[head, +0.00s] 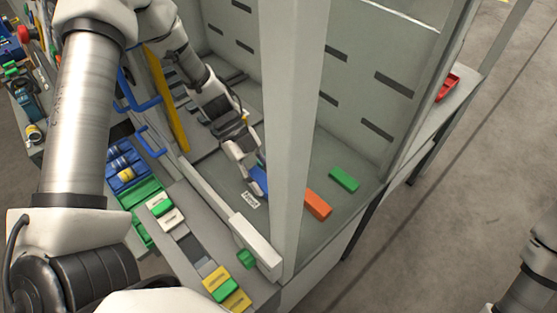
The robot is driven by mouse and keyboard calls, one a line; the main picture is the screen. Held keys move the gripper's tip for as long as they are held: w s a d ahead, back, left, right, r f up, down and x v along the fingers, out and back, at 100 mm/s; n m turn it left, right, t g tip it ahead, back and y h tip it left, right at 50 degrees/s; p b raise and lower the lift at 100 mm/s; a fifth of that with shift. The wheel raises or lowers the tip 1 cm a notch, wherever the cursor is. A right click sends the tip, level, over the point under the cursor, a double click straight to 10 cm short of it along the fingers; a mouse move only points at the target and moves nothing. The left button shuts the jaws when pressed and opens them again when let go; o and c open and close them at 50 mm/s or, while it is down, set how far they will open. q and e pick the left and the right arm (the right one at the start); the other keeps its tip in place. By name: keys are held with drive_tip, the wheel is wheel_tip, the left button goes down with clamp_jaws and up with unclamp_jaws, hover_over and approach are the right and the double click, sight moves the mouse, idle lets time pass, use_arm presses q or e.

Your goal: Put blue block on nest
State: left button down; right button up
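The blue block (259,181) is inside the grey enclosure, partly hidden by the pale front post and by my gripper. My left gripper (249,170) reaches down into the enclosure, with its fingertips right at the blue block. I cannot tell whether the fingers are closed on it or whether the block touches the floor. A small white label (250,200) lies on the floor just below the block. I cannot clearly identify the nest. My right arm shows only at the lower right edge; its gripper is out of view.
An orange block (318,204) and a green block (344,179) lie on the enclosure floor right of the post (290,110). A rail (196,249) with green, yellow and white pieces runs along the front. Blue and green bins (146,192) stand left. A red tray (447,87) sits outside, right.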

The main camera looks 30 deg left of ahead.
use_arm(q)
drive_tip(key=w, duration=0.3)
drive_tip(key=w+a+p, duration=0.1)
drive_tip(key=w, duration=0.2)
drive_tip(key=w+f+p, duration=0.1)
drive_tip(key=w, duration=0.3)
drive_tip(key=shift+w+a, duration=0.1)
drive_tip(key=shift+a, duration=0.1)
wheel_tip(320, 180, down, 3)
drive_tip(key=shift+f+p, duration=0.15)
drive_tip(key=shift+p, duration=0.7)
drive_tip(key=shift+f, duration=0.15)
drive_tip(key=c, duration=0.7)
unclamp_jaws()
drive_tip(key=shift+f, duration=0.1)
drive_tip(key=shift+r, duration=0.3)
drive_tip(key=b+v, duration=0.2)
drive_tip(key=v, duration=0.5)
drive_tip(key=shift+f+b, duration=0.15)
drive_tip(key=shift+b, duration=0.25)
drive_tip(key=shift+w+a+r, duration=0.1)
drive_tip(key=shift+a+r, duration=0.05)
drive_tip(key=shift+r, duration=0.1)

---+---

## Given task
Repeat the full listing above exactly, with no pictures in the copy.

## Reply
[head, +0.00s] 
The robot is driven by mouse and keyboard calls, one a line; the main picture is the screen. Held keys move the gripper's tip for as long as they are held: w s a d ahead, back, left, right, r f up, down and x v along the fingers, out and back, at 100 mm/s; n m turn it left, right, t g tip it ahead, back and y h tip it left, right at 50 degrees/s; p b raise and lower the lift at 100 mm/s; a fifth of that with shift. The wheel raises or lowers the tip 1 cm a notch, wherever the cursor is. A right click sends the tip, level, over the point under the cursor, a double click straight to 10 cm short of it along the fingers; a mouse move only points at the target and moves nothing. The left button shuts the jaws when pressed and opens them again when let go; o and c open and close them at 50 mm/s or, while it is down, set how far they will open. q and e pick the left and the right arm (the right one at the start); the other keeps its tip in place. By name: keys are held with drive_tip, the wheel is wheel_tip, the left button goes down with clamp_jaws and up with unclamp_jaws, hover_over and approach are the right and the double click, sight moves the mouse, idle lets time pass, use_arm presses q or e.

Your goal: Put blue block on nest
State: left button down; right button up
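The blue block (259,181) is inside the grey enclosure, partly hidden by the pale front post and by my gripper. My left gripper (249,170) reaches down into the enclosure, with its fingertips right at the blue block. I cannot tell whether the fingers are closed on it or whether the block touches the floor. A small white label (250,200) lies on the floor just below the block. I cannot clearly identify the nest. My right arm shows only at the lower right edge; its gripper is out of view.
An orange block (318,204) and a green block (344,179) lie on the enclosure floor right of the post (290,110). A rail (196,249) with green, yellow and white pieces runs along the front. Blue and green bins (146,192) stand left. A red tray (447,87) sits outside, right.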

The main camera looks 30 deg left of ahead.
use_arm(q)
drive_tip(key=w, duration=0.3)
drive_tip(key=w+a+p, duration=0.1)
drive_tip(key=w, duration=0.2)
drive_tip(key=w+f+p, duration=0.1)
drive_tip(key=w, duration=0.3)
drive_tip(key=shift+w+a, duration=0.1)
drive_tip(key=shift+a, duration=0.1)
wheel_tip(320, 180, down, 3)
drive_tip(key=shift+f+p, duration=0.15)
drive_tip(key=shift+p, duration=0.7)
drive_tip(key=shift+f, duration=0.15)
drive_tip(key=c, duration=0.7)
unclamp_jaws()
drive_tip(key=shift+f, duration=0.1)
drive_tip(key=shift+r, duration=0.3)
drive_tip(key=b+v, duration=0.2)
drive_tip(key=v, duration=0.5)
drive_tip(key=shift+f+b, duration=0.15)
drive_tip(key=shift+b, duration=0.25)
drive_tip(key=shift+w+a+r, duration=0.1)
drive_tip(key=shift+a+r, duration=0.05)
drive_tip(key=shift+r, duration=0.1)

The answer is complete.